--- DATASET RECORDS ---

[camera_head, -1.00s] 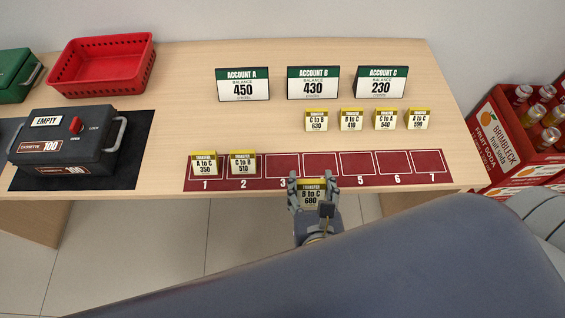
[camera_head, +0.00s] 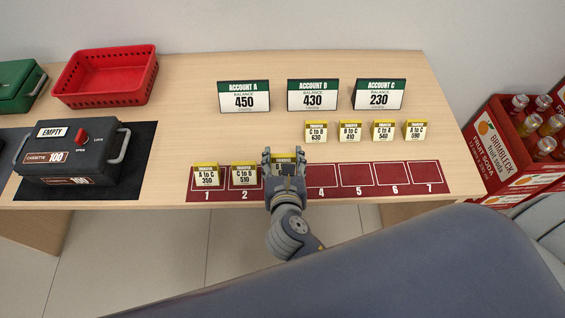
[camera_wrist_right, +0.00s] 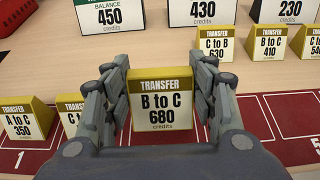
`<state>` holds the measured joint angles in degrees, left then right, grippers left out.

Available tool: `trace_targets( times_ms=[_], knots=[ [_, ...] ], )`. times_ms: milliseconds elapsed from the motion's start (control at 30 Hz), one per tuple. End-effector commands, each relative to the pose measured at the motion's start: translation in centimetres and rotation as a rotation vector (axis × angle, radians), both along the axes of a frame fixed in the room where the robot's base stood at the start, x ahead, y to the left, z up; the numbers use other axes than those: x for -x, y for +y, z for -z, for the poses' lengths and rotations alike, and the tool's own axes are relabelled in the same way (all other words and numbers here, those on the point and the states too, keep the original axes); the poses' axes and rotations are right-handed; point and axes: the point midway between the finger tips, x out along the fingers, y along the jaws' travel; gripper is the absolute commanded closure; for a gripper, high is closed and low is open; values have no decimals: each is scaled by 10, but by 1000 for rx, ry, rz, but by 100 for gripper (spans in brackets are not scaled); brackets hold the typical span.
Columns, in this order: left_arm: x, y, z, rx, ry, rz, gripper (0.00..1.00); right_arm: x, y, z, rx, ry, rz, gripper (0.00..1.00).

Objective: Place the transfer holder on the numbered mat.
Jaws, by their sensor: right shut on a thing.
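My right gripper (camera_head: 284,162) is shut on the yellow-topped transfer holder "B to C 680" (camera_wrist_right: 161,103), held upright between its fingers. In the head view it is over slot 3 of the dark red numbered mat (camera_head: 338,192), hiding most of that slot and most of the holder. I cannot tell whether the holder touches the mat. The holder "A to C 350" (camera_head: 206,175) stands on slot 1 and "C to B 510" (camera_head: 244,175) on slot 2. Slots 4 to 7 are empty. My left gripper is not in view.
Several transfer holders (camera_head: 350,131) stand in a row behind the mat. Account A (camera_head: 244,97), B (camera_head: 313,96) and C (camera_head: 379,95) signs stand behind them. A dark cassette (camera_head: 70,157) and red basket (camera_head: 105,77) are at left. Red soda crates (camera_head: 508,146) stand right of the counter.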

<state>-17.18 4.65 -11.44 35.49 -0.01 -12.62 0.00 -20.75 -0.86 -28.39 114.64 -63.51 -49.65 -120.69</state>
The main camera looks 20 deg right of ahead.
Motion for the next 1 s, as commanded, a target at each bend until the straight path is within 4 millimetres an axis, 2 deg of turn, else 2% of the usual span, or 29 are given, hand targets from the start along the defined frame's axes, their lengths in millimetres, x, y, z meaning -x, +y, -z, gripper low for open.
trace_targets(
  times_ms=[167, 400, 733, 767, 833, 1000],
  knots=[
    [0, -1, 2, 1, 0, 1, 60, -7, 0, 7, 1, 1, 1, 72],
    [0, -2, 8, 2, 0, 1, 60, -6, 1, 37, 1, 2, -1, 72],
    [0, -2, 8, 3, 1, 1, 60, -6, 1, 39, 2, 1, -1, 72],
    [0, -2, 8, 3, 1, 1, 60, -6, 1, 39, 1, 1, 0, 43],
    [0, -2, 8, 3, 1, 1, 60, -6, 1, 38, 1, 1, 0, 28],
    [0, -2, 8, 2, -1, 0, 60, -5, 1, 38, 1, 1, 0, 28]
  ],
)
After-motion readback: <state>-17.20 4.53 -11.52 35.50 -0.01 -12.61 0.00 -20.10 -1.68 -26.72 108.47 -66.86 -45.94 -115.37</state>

---
--- DATASET RECORDS ---

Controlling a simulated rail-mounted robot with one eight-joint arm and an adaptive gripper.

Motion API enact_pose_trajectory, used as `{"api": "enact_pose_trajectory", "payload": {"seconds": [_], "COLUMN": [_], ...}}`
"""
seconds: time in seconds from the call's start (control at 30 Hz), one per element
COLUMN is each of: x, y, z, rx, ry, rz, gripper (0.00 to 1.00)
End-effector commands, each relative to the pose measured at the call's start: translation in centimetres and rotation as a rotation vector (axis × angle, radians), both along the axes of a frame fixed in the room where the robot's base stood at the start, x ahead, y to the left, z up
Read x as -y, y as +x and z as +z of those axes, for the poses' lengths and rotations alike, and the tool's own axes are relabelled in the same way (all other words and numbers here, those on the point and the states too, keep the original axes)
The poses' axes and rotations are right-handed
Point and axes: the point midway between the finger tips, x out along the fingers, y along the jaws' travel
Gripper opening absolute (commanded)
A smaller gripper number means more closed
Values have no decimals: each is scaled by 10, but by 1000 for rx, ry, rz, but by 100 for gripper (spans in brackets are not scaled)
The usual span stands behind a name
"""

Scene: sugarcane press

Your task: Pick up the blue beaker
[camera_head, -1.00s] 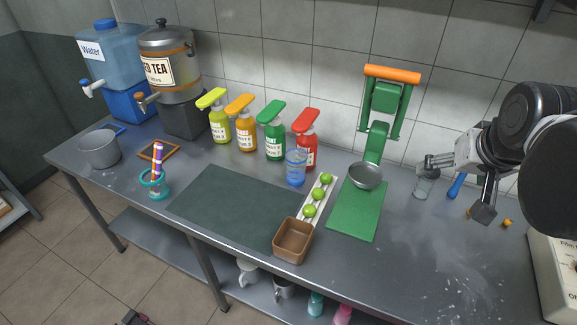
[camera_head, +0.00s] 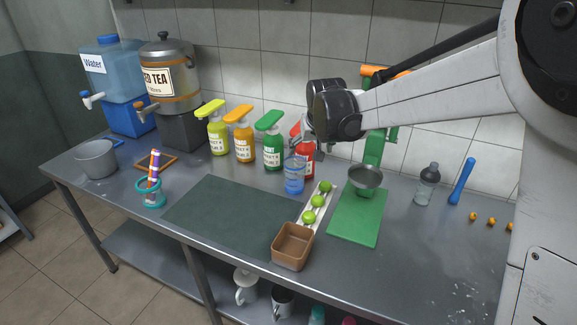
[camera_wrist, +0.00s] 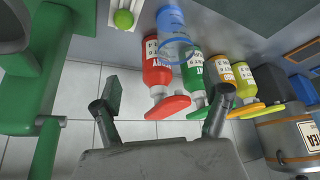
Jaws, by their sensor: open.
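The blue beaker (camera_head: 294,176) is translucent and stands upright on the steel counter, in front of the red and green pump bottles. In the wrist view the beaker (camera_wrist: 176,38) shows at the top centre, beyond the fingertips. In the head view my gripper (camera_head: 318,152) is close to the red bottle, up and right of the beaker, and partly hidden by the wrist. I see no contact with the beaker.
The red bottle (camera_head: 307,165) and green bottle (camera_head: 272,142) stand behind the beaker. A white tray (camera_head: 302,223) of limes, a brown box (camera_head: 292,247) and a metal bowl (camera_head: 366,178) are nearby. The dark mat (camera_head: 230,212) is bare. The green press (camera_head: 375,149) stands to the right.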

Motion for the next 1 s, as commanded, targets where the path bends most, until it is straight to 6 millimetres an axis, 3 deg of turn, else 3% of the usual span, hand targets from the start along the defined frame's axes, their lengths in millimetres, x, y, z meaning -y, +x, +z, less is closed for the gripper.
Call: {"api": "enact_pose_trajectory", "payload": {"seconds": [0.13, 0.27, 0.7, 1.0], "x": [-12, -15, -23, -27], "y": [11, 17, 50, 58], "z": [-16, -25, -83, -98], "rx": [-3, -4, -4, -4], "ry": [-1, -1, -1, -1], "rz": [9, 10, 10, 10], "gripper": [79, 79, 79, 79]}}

---

* [REQUIRED WORK] Within the records, how many lines include "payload"? The answer is the number and nothing else.

* [CORRECT OUTPUT] 2